The Seventh Circuit Court of Appeals has sustained a Bankruptcy Court decision holding that annuities qualifying for income tax deferral under Section 72 of the Internal Revenue Code (“IRC”) are exempt assets and therefore cannot be executed upon by the debtor’s judgment creditors.
In Wittman v. Koenig (July 26, 2016), the debtors sought to exempt three annuities with a value of $292,185.97. The Bankruptcy Court decided that the annuities are exempt assets. The parties, along with the Seventh Circuit, agreed that it was appropriate to invoke a procedure permitting a direct appeal to the Seventh Circuit to rule on this legal issue thereby bypassing the district court. This is a significant victory for debtors who are residents of Wisconsin. Despite their bankruptcy, this husband and wife can retain ownership of the annuities while at the same time discharging their debts. Why would this be permitted and do Michigan residents have the same opportunity.

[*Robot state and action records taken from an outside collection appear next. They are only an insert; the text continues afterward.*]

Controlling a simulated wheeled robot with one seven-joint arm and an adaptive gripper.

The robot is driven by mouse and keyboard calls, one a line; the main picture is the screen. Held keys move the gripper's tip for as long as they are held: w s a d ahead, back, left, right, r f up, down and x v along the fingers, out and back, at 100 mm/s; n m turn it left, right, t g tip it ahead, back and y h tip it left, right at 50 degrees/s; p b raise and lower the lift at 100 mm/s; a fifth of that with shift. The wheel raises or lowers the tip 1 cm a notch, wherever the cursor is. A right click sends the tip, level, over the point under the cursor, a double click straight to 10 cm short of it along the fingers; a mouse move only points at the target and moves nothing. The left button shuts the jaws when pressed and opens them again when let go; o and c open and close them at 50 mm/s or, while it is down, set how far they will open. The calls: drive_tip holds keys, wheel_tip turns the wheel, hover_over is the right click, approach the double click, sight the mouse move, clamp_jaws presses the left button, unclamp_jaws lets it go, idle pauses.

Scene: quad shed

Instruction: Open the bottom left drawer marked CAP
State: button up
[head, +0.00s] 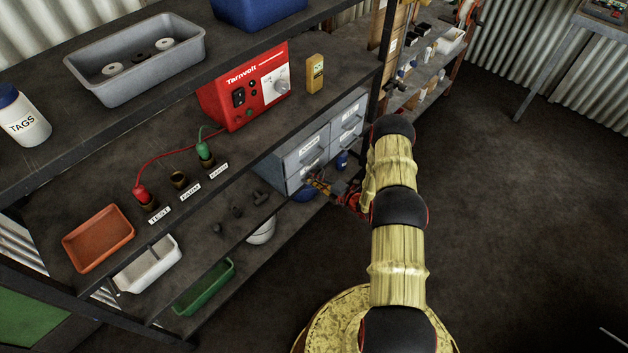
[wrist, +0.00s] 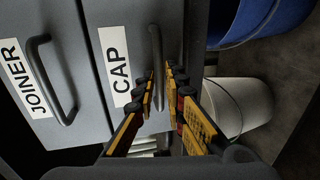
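The grey drawer marked CAP (wrist: 128,35) shows in the wrist view, its label turned sideways. Its front looks level with the JOINER drawer beside it, so it appears closed. Its dark bar handle (wrist: 155,45) runs lengthwise in the picture. My gripper (wrist: 161,72) is open, with one yellow-and-black finger on each side of the handle's lower part. I cannot tell whether either finger touches it. In the head view, the grey drawer cabinet (head: 284,160) stands on the shelf, and my gripper (head: 318,183) is at its lower left drawer, small and partly hidden.
The JOINER drawer (wrist: 38,60) has a similar handle. A blue container (wrist: 252,18) and a white bucket (wrist: 242,103) stand close to the gripper. The shelf board above (head: 335,70) carries a red Tarnvolt unit (head: 243,88). The floor (head: 500,200) at right is clear.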

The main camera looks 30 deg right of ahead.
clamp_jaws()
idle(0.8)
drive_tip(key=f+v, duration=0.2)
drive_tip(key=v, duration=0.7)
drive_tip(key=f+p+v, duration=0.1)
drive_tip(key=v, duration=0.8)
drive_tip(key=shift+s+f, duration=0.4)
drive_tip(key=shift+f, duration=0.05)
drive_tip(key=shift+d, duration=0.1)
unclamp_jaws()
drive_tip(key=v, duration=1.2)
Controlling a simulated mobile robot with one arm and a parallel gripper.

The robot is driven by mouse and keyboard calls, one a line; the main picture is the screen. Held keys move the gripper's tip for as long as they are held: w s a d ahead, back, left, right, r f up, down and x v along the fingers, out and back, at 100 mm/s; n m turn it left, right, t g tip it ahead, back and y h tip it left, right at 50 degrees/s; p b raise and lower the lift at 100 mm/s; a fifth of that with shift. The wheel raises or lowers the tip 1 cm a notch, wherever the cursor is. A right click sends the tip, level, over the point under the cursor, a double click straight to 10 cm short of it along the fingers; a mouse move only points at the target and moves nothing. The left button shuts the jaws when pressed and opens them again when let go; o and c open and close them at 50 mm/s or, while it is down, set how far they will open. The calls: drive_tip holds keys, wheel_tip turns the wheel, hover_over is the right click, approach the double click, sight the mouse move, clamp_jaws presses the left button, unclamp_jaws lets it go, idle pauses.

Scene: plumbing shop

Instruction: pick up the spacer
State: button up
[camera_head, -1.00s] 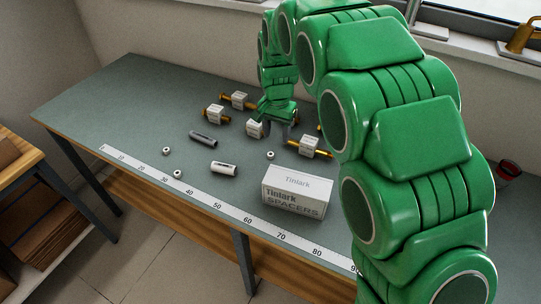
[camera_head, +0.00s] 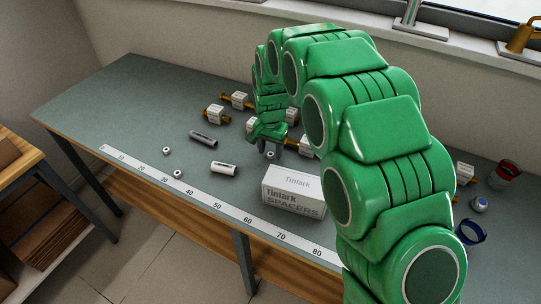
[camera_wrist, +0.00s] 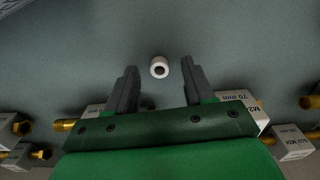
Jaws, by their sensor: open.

Wisconsin is one of those states whose residents may choose either the Federal exemptions or its state exemptions. Wisconsin’s bankruptcy exemption statute exempts annuities and, not surprisingly, the debtors in this case elected to use the state exemptions. An annuity is defined broadly in the Wisconsin statute as “a series of payments payable during the life of the annuitant or during a specific period.” There are several sections of the Wisconsin statute dealing with annuities; the first covers retirement assets, including annuities. The second is a broader category of annuities that do not meet the definition of the first section. However, the broader category imposes dollar limits on the amount of annuities exempted. The exemption is limited to $150,000 except that the cap is just $4,000 for annuities issued less than 24 months before the creditor claims the exemption. In this case the debtor had purchased the annuities 18 months before they filed their petition. So the determination of what section applied was critical for maximizing the debtors’ exempt assets.
It came down to the exercise of good old statutory language interpretation. The trustee argued that only the second section applied because otherwise the annuity must comply with the provisions of Sections 401-409 of the IRC (which admittedly it did not). But the Seventh Circuit disagreed. It concluded that the annuities need only comply with provisions of the IRC including Section 72 . . . which it did comply with. There was nothing in the statute or its legislative history that compelled a conclusion that the unlimited exemption for annuities only applied to annuities that complied with Sections 401-409 of the IRC. Furthermore, the Wisconsin statute chose to require a liberal construction of the exemption statute. The following language was persuasive: “This section shall be construed to secure its full benefit to debtors and to advance the humane purpose of preserving to debtors and their dependents the means of obtaining a livelihood, the enjoyment of property necessary to sustain life and the opportunity to avoid becoming public charges.” So where a call had to be made between two possible interpretations, both reasonable and justifiable, it is clear that the Wisconsin legislature intended the call to be made in favor of the debtor. And with this decision there was born a very viable asset protection strategy for Wisconsin residents—buy tax deferred annuities (while tax deferred annuities were previously held to be exempt assets, the decision of the Seventh Circuit removed any doubts about the interpretation of the Wisconsin statute).
Unfortunately, Michigan residents do not have the same opportunity. Michigan is also a state which allows debtors in bankruptcy to choose between the Federal exemptions and the state exemptions. MCLA 600.5451(k) exempts individual retirement annuities as defined in IRC Section 408 or IRC Section 408a and the distributions from these annuities. Subpart (l) further provides that an annuity contract under Section 403(b) of the IRC is exempt if it is subject to ERISA. Thus the annuity in the Wittman case, which only complied with Section 72 of the IRC, would not have been exempt if the debtors were Michigan residents electing the Michigan exemptions.
Both federal bankruptcy law and state law contain fraudulent transfer restrictions. Accordingly, even a Wisconsin resident cannot run out and purchase annuities with the intent to hinder, delay or defraud his creditors. But Wisconsin residents may engage in prophylactic planning at the appropriate time and have a high degree of comfort that annuities will be exempt from the claims in bankruptcy.